━━━━━ Data excerpt
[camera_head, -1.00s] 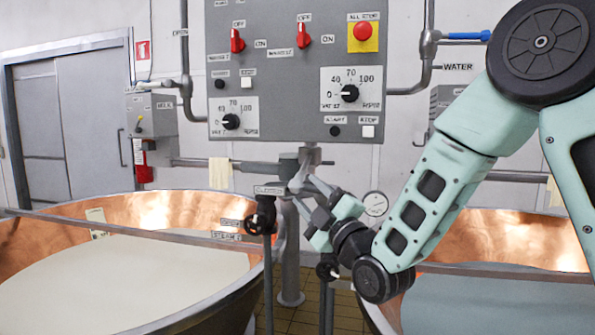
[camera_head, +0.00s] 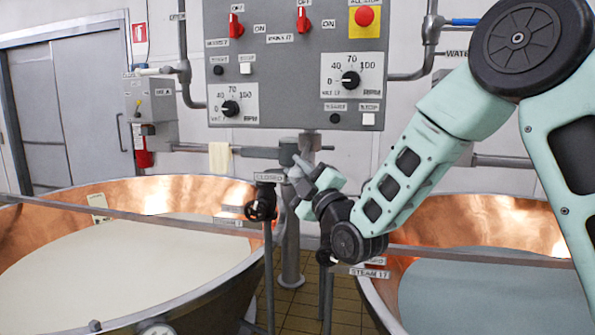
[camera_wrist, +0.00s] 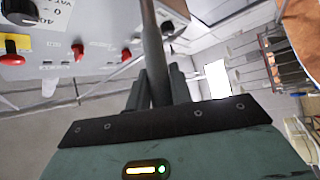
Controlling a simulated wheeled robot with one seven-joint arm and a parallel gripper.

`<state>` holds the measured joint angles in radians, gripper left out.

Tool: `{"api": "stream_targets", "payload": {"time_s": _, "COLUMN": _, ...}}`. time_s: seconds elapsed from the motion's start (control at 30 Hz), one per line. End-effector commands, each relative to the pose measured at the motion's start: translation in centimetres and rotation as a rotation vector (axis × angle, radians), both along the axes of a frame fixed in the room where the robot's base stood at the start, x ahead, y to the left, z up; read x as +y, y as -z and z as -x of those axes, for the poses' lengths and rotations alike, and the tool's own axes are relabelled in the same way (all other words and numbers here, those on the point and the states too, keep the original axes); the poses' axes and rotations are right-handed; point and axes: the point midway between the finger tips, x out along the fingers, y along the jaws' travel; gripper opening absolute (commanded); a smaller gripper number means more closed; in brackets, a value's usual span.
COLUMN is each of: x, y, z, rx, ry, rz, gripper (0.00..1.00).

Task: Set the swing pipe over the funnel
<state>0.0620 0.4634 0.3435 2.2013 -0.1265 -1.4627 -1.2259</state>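The swing pipe appears as a dark grey bar (camera_wrist: 154,62) running up the wrist view between my fingers. In the head view its short grey length (camera_head: 327,147) shows by the pipe joint under the control panel, partly hidden by my gripper. My gripper (camera_head: 299,172) is at this pipe, between the two vats. In the wrist view my gripper (camera_wrist: 160,88) has one finger on each side of the bar, close against it, and looks shut on it. I cannot make out the funnel in either view.
A copper vat of pale liquid (camera_head: 96,324) stands at left and another copper vat (camera_head: 480,222) at right, behind my arm. The control panel (camera_head: 290,60) hangs above. A black-handled valve (camera_head: 261,205) stands just left of my gripper. Tiled floor shows between the vats.

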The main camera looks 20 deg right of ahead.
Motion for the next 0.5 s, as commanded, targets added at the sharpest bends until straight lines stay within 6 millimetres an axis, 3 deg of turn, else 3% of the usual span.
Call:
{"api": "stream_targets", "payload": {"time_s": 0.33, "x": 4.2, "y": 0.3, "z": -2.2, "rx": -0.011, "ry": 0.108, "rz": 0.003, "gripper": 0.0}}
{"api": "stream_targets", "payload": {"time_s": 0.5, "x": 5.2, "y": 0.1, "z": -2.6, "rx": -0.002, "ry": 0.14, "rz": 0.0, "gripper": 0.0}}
━━━━━━━━━━
Task description
Return every line from the one holding "Motion for the" through the end of the data, exactly as it appears, with both ends kept and nothing else.

Correct result
Motion for the next 0.5 s, as commanded, targets added at the sharpest bends until straight lines stay within 6 millimetres an axis, 3 deg of turn, else 3% of the usual span.
Call:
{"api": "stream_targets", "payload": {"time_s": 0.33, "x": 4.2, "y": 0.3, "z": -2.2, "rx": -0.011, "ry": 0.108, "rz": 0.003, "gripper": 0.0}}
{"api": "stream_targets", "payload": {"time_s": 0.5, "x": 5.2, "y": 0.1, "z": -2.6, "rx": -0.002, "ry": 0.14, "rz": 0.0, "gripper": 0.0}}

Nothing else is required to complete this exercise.